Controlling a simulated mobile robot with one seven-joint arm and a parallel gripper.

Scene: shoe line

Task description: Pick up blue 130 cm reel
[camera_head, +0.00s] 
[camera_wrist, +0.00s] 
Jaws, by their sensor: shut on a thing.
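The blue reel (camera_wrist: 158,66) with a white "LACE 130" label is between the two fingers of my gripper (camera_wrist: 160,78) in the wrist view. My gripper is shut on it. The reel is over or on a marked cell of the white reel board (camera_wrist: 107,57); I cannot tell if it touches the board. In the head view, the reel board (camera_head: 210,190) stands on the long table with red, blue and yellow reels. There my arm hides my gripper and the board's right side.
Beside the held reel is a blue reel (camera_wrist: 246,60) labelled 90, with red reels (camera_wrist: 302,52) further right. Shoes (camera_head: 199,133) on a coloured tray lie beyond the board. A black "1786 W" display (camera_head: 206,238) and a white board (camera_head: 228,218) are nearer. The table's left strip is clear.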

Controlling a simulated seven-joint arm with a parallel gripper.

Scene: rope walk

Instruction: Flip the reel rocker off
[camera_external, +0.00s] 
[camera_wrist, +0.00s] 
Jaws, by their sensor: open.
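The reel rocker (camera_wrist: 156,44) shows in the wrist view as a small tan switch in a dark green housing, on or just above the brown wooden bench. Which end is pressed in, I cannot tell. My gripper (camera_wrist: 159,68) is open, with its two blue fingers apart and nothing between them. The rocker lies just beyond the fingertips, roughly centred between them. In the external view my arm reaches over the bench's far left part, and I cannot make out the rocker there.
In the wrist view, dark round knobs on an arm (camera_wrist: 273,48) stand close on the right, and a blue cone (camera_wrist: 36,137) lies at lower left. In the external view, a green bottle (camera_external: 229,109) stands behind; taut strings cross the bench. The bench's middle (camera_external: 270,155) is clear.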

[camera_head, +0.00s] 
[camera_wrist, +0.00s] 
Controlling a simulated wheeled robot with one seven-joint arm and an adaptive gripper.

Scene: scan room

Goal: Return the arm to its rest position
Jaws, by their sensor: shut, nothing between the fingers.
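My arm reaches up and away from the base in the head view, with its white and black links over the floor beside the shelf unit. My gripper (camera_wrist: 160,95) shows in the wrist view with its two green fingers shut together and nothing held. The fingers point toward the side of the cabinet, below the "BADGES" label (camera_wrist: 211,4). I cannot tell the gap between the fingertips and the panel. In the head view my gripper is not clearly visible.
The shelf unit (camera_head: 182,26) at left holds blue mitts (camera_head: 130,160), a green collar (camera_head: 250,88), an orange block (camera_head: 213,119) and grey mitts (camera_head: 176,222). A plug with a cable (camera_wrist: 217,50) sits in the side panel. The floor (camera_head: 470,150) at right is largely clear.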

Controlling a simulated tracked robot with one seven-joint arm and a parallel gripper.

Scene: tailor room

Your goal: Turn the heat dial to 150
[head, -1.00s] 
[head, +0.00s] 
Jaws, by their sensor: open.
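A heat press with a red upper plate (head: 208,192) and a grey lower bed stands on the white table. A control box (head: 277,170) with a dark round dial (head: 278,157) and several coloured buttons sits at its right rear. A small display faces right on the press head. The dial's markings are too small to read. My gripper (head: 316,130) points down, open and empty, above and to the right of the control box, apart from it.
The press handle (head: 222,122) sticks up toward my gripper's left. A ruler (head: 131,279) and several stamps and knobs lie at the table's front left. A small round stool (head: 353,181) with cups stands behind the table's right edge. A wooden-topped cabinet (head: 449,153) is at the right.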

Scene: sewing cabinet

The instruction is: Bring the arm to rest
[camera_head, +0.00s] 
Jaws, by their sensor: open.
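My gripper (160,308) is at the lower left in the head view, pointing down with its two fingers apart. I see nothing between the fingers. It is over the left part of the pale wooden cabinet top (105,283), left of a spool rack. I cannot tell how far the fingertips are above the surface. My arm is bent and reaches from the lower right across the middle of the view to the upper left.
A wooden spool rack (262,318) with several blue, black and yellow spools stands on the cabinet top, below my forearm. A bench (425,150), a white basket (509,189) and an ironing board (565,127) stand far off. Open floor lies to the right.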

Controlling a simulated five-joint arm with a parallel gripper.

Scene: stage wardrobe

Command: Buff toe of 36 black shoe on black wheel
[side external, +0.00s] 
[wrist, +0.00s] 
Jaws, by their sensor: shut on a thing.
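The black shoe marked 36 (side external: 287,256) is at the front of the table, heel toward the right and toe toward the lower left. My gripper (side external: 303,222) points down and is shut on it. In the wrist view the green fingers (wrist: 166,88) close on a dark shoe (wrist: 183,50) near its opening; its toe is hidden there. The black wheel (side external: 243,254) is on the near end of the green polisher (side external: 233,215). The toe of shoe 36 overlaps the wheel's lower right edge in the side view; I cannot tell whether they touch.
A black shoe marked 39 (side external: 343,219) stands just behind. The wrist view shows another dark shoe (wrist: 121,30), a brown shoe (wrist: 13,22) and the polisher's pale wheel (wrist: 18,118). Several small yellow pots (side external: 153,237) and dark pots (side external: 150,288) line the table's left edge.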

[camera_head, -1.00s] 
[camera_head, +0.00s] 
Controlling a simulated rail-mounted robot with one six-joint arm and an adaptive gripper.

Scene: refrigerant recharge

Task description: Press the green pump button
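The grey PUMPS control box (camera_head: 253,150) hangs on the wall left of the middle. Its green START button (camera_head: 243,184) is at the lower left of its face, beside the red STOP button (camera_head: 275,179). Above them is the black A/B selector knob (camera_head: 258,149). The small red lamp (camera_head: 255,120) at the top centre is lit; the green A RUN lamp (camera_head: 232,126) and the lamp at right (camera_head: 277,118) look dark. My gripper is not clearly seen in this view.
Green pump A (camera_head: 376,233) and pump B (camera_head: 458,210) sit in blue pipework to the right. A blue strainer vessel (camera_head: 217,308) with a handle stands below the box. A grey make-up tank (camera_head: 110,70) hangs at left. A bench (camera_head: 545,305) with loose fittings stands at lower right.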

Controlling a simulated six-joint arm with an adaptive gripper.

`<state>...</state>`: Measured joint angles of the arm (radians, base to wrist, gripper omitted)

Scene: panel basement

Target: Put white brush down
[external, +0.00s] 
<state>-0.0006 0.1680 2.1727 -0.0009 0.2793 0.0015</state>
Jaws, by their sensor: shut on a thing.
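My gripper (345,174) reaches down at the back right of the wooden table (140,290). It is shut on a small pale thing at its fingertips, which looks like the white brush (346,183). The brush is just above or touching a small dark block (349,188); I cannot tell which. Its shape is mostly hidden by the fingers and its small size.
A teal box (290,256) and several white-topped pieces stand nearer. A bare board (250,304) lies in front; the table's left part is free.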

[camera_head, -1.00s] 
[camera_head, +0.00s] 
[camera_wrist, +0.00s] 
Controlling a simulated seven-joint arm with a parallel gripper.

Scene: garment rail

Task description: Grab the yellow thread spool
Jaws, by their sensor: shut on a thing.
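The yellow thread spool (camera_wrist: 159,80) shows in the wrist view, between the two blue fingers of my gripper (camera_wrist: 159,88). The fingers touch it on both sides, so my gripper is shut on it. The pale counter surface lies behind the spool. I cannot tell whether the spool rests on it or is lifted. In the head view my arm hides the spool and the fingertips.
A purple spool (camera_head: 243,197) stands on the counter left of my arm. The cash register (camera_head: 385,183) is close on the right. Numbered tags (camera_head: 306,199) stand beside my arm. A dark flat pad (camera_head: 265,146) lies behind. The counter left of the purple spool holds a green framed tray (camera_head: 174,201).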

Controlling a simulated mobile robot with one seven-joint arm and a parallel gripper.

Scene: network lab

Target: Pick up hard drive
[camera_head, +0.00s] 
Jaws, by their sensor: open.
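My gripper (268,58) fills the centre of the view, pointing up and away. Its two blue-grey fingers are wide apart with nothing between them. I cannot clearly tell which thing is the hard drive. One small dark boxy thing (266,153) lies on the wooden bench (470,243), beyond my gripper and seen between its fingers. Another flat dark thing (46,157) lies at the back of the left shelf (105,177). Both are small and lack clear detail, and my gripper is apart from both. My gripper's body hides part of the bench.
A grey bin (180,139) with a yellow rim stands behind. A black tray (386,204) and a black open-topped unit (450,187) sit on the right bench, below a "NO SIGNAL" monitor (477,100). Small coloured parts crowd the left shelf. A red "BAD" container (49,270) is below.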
──────────────────────────────
*SET EXERCISE*. Copy all lines from the material that hold "Pick".

*RESULT BELOW*.
Task description: Pick up blue 130 cm reel
Target: Pick up hard drive

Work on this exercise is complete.